WASHINGTON -- West Coast dockworkers and shipping companies reached a tentative six-year contract agreement early Sunday, potentially ending a long, caustic labor dispute that closed the ports and prompted presidential intervention.
Chief federal mediator Peter Hurtgen praised both sides, saying lead negotiators in San Francisco "demonstrated statesmenlike leadership, which made this agreement possible."
Hurtgen, head of the Federal Mediation and Conciliation Service, would not offer details of the tentative agreement, but characterized it as "historic."
Hurtgen said the tentative agreement provides "substantial improvements in wages and benefits for union members and also provides the necessary technology and dispute-resolution improvements needed to ensure that America's West Coast ports continue to modernize and increase both efficiency and productivity."
The agreement still must be ratified by a majority of the 10,500 members of the International Longshore and Warehouse Union in a vote likely to take place after the Thanksgiving holiday, Hurtgen said.
President Bush, in a statement issued by the White House early Sunday, said: "This agreement is good for workers, good for employers and it's good for the American economy. I congratulate labor and management for working together to successfully resolve their disagreement."

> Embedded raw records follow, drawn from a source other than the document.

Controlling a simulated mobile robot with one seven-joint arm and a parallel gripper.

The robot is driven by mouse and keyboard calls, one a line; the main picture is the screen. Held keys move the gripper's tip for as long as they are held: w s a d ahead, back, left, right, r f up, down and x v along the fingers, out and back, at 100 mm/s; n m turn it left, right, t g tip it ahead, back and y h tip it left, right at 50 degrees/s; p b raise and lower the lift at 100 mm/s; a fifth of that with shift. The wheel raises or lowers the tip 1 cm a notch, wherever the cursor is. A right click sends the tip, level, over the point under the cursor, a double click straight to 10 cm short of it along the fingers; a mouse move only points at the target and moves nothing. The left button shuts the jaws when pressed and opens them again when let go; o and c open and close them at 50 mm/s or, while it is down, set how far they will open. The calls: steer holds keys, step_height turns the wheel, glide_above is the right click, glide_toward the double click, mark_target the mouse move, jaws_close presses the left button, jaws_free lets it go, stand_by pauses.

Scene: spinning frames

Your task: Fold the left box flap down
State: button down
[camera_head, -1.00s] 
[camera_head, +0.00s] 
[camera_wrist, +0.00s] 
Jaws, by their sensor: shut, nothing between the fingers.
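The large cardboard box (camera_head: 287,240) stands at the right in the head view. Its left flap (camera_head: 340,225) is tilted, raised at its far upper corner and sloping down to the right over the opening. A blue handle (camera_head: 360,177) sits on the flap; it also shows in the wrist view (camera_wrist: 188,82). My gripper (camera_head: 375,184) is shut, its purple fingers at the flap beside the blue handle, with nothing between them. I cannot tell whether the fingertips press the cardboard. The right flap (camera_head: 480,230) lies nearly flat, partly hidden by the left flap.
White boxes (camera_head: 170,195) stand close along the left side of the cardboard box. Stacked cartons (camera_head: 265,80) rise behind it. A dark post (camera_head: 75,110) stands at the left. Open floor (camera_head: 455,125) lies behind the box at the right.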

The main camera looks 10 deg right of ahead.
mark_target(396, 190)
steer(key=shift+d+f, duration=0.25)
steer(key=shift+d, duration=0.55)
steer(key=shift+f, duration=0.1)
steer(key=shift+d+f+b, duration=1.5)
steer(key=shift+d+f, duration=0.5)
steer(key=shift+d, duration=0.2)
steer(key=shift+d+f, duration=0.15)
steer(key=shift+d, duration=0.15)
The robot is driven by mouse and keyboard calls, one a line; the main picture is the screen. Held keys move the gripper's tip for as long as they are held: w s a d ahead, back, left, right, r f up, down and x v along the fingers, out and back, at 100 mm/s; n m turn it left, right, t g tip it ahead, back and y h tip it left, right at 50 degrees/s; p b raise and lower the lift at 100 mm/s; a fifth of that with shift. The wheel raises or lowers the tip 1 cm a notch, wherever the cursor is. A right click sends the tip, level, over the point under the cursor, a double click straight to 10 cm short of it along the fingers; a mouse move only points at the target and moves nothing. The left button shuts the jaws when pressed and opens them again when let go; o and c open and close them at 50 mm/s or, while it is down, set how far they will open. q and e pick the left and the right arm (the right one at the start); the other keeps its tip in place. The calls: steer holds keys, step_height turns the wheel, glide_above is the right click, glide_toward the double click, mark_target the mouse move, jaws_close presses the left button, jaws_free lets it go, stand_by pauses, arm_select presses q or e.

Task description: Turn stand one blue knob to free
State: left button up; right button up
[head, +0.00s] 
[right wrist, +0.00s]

The Pacific Maritime Association, which represents the shipping companies, had locked out dockworkers at the 29 major Pacific ports for 10 days, causing Bush to invoke a little-used law to open the docks Oct. 9 to avoid an economic crisis.
The lockout began after shipping companies accused the union of an illegal work slowdown during contract negotiations.
"With this contract we are ushering in a new era of modernization," said Joseph Miniace, president of the PMA. "It's also time to usher in a new era of mutual respect and trust between the PMA and ILWU."
Union President Jim Spinosa said the ILWU leadership fully supported the agreement and that a caucus of about 100 rank-and-file members will meet Dec. 9 to "validate and ratify" the pact. They will then visit hiring halls in 29 major Pacific ports to urge dock workers to approve the contract offer.
"We feel that what we have will improve West Coast productivity and keep trade coming here," Spinosa said.
The ports handle more than $300 billion in trade each year. Some economists estimated that the U.S. economy lost $1 billion each day as cargo piled up at the docks and ships waited at anchor offshore. Some factories shut down for lack of supplies.
Bush was the first president in 24 years to invoke the emergency provision of the Taft-Hartley Act in an attempt to halt a labor dispute. He also was the first president in history to use the act to stop a lockout, not a strike.
Taft-Hartley has been invoked 11 times in port disputes in the past, of which only nine were successfully resolved.
In this dispute, the union's contract ended in July. Sticking points had centered on shipping companies' desire for computerized cargo tracking systems that will make dockside work more efficient, but also cost jobs. The union in return wanted increased compensation and pension benefits.